- **Work to be completed**:
Within the records below, find each line that holds the string "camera", then copy it.

[Dataset rows]
────────────────

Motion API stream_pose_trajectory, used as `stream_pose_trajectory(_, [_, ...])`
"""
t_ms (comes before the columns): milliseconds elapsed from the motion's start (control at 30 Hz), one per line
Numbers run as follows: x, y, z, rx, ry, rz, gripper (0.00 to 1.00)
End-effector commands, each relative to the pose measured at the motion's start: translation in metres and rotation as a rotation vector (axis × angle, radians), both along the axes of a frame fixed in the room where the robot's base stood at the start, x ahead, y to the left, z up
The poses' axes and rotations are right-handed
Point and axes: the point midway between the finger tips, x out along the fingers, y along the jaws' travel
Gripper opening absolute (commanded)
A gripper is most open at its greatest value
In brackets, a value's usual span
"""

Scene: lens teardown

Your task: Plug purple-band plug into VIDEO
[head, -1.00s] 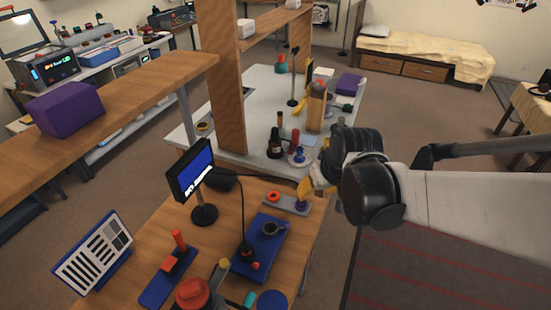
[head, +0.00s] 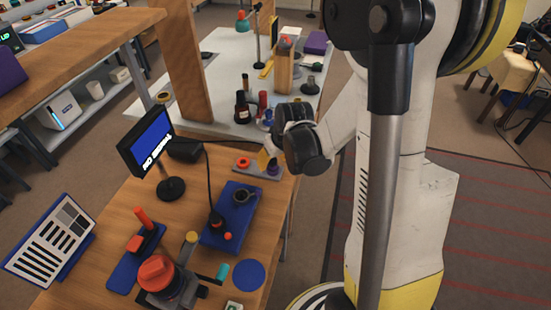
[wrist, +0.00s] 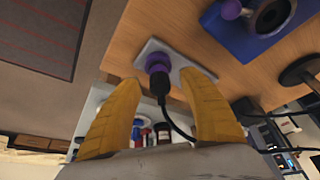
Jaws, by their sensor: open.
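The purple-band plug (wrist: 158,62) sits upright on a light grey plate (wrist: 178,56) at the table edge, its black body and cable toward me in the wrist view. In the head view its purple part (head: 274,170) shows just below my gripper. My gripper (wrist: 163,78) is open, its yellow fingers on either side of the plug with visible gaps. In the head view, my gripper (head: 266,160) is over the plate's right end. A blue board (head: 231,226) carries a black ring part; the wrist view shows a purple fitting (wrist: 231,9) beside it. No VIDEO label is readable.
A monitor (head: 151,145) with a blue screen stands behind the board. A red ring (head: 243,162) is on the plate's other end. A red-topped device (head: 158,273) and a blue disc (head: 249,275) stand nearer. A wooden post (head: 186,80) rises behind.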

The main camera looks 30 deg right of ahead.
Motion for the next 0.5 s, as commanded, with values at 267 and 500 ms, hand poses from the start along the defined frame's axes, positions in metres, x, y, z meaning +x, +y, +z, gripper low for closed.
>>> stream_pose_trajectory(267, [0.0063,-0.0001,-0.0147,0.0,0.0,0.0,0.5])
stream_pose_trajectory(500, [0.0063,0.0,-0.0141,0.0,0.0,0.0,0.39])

────────────────

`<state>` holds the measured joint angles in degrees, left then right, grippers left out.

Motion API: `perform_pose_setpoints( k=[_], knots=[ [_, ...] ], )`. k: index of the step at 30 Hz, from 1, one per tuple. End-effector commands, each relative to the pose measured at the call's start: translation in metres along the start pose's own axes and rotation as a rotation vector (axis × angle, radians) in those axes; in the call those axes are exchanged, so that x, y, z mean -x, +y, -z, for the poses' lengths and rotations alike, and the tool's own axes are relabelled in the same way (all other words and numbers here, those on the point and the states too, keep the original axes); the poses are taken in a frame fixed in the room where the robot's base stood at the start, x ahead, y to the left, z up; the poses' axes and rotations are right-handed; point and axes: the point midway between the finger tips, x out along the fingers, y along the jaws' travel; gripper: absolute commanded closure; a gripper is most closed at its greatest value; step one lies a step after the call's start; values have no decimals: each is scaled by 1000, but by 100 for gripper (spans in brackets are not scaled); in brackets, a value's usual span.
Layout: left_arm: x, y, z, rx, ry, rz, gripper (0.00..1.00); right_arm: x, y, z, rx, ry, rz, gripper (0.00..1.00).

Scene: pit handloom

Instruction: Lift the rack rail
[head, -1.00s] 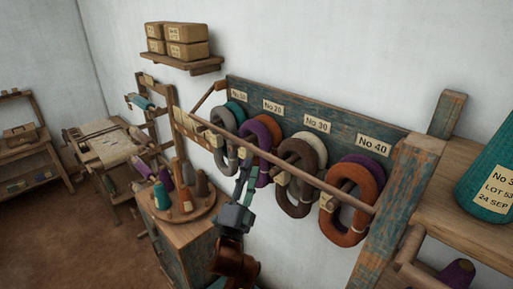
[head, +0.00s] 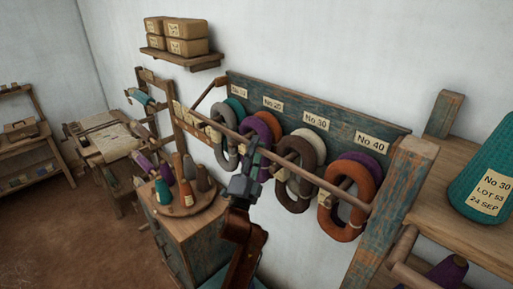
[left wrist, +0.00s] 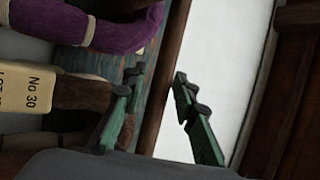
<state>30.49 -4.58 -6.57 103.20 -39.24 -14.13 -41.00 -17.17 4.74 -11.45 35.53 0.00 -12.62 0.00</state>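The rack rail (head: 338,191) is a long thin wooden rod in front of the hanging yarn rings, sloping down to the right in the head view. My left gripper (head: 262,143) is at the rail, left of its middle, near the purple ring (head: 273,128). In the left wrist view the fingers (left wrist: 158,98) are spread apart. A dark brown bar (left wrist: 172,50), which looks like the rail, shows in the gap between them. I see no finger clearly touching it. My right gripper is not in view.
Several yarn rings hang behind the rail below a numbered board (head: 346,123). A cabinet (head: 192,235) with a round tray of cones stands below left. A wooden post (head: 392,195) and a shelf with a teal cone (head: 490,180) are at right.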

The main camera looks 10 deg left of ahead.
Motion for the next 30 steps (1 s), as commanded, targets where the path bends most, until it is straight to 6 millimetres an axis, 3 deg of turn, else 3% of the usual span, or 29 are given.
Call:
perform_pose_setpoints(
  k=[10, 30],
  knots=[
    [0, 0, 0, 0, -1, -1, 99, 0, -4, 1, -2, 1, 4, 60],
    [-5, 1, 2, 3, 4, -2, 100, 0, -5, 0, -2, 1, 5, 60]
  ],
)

────────────────

- **Final answer**:
The main camera looks 30 deg right of ahead.
The main camera looks 10 deg left of ahead.

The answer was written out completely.